- _BRIEF_:
In the data below, find every line with the string "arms" and pull it out.

● ● ● ● ●

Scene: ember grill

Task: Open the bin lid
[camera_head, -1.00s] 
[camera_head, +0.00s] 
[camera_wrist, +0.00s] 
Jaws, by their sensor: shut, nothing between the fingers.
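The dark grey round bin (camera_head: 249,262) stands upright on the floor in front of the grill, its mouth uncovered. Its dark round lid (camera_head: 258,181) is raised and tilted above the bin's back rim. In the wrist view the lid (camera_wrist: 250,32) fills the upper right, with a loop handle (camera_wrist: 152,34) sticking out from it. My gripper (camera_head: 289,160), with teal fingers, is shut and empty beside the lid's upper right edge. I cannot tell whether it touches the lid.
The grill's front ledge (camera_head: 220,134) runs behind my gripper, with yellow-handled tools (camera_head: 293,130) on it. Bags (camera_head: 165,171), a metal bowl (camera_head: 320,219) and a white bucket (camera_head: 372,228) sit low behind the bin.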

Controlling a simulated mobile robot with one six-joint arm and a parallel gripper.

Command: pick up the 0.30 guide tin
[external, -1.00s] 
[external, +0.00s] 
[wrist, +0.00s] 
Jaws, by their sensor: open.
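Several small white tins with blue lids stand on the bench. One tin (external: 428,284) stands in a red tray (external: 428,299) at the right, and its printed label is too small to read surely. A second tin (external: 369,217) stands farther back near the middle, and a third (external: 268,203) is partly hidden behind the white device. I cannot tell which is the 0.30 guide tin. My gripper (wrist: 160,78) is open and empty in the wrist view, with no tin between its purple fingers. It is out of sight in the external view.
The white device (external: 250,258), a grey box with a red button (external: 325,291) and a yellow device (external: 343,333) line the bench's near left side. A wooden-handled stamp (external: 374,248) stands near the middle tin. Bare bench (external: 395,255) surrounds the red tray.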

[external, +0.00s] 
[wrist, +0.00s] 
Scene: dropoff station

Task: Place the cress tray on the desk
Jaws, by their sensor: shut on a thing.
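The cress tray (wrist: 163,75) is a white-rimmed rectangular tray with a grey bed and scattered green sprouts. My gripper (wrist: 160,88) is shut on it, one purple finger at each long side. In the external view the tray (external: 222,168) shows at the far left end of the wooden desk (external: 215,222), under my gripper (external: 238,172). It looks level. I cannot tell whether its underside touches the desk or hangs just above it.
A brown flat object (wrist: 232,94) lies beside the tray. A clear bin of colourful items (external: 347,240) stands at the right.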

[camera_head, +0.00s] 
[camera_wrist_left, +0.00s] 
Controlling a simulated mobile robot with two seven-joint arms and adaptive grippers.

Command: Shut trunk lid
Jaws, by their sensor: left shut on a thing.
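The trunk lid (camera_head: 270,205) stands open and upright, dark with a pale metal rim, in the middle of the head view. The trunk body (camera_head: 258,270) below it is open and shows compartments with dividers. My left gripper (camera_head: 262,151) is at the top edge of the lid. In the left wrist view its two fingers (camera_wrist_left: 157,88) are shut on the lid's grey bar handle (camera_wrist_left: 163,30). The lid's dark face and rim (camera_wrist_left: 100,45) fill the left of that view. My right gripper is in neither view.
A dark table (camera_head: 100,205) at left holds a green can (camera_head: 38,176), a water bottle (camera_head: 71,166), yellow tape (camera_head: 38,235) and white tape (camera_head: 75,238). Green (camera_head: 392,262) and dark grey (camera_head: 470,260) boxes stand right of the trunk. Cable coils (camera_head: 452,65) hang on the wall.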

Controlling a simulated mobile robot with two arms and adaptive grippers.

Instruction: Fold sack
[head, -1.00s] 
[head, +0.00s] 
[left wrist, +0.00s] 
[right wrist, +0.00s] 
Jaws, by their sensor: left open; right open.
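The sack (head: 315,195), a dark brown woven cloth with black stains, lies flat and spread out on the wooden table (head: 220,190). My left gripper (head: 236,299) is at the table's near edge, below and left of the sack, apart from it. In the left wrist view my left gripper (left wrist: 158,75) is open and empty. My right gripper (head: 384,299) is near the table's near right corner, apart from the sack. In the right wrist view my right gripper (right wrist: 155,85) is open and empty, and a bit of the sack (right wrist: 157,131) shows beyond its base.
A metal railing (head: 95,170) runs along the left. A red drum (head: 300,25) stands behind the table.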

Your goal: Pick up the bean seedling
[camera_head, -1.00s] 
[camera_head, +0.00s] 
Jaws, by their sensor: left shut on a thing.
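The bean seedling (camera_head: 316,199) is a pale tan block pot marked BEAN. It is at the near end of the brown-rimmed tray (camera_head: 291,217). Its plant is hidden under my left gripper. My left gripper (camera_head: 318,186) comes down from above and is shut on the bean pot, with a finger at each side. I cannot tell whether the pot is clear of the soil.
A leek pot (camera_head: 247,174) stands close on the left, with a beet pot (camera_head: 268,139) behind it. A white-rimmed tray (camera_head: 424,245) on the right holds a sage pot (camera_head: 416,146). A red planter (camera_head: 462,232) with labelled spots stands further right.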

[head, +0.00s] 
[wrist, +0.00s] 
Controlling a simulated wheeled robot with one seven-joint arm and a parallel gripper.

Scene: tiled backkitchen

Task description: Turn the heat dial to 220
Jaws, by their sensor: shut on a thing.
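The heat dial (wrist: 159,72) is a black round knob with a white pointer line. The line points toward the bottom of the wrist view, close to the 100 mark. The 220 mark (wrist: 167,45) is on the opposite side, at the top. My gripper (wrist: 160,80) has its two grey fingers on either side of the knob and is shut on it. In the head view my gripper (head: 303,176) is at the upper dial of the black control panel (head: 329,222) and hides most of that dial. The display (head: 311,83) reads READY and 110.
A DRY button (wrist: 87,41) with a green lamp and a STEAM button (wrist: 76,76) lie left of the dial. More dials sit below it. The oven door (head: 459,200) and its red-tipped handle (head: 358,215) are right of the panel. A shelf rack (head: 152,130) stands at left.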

● ● ● ● ●

- _COMPLETED EXERCISE_:
Controlling a simulated mobile robot with two seven-joint arms and adaptive grippers.
Controlling a simulated mobile robot with two arms and adaptive grippers.

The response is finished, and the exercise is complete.